GIVEN MATERIAL:
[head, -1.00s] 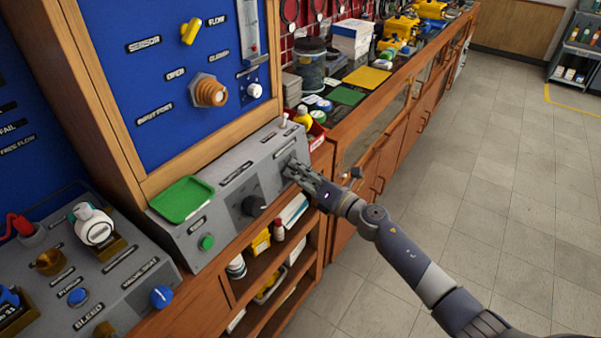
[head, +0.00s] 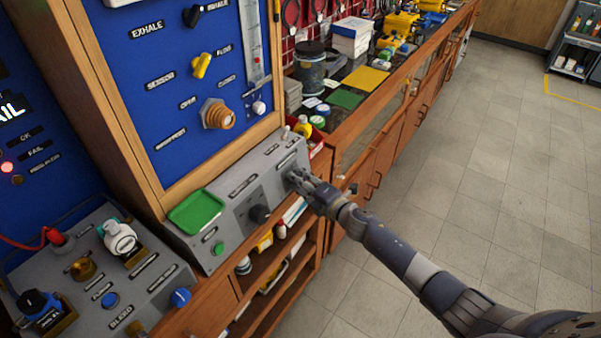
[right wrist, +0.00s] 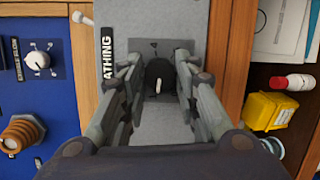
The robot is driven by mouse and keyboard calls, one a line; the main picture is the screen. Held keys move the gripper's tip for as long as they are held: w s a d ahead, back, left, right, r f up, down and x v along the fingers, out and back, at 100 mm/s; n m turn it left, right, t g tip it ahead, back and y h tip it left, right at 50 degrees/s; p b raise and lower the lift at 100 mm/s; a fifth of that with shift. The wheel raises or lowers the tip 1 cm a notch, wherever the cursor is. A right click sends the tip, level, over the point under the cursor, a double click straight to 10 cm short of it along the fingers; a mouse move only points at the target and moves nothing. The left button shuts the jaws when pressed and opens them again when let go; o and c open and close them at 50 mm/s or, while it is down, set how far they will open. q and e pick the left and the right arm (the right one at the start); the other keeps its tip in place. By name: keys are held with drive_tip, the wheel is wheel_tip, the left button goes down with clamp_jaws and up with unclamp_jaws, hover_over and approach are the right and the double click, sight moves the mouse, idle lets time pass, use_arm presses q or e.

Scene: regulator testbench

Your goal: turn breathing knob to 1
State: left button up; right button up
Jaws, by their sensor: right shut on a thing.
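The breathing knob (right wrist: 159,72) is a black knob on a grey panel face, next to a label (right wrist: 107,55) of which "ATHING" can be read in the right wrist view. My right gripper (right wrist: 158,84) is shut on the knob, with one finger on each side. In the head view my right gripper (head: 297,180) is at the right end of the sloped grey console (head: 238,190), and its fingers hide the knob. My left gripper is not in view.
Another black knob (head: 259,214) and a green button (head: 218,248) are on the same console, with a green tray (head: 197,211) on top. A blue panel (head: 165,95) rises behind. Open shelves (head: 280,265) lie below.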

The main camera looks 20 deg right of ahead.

THE TASK: Exactly reproduce the stretch that starts at the line containing "[head, +0.00s]" and ends at the line containing "State: left button up; right button up", both ends included; leave any pictures out.

RESULT OF THE TASK:
[head, +0.00s] 
[right wrist, +0.00s] 
The robot is driven by mouse and keyboard calls, one a line; the main picture is the screen. Held keys move the gripper's tip for as long as they are held: w s a d ahead, back, left, right, r f up, down and x v along the fingers, out and back, at 100 mm/s; n m turn it left, right, t g tip it ahead, back and y h tip it left, right at 50 degrees/s; p b raise and lower the lift at 100 mm/s; a fifth of that with shift. The wheel raises or lowers the tip 1 cm a notch, wherever the cursor is. A right click sends the tip, level, over the point under the cursor, a double click straight to 10 cm short of it along the fingers; a mouse move only points at the target and moves nothing. The left button shuts the jaws when pressed and opens them again when let go; o and c open and close them at 50 mm/s or, while it is down, set how far they will open. q and e pick the left and the right arm (the right one at the start); the other keeps its tip in place. By name: keys are held with drive_tip, the wheel is wheel_tip, the left button goes down with clamp_jaws and up with unclamp_jaws, hover_over and approach are the right and the double click, sight moves the mouse, idle lets time pass, use_arm presses q or e.

Scene: regulator testbench

Your goal: turn breathing knob to 1
State: left button up; right button up

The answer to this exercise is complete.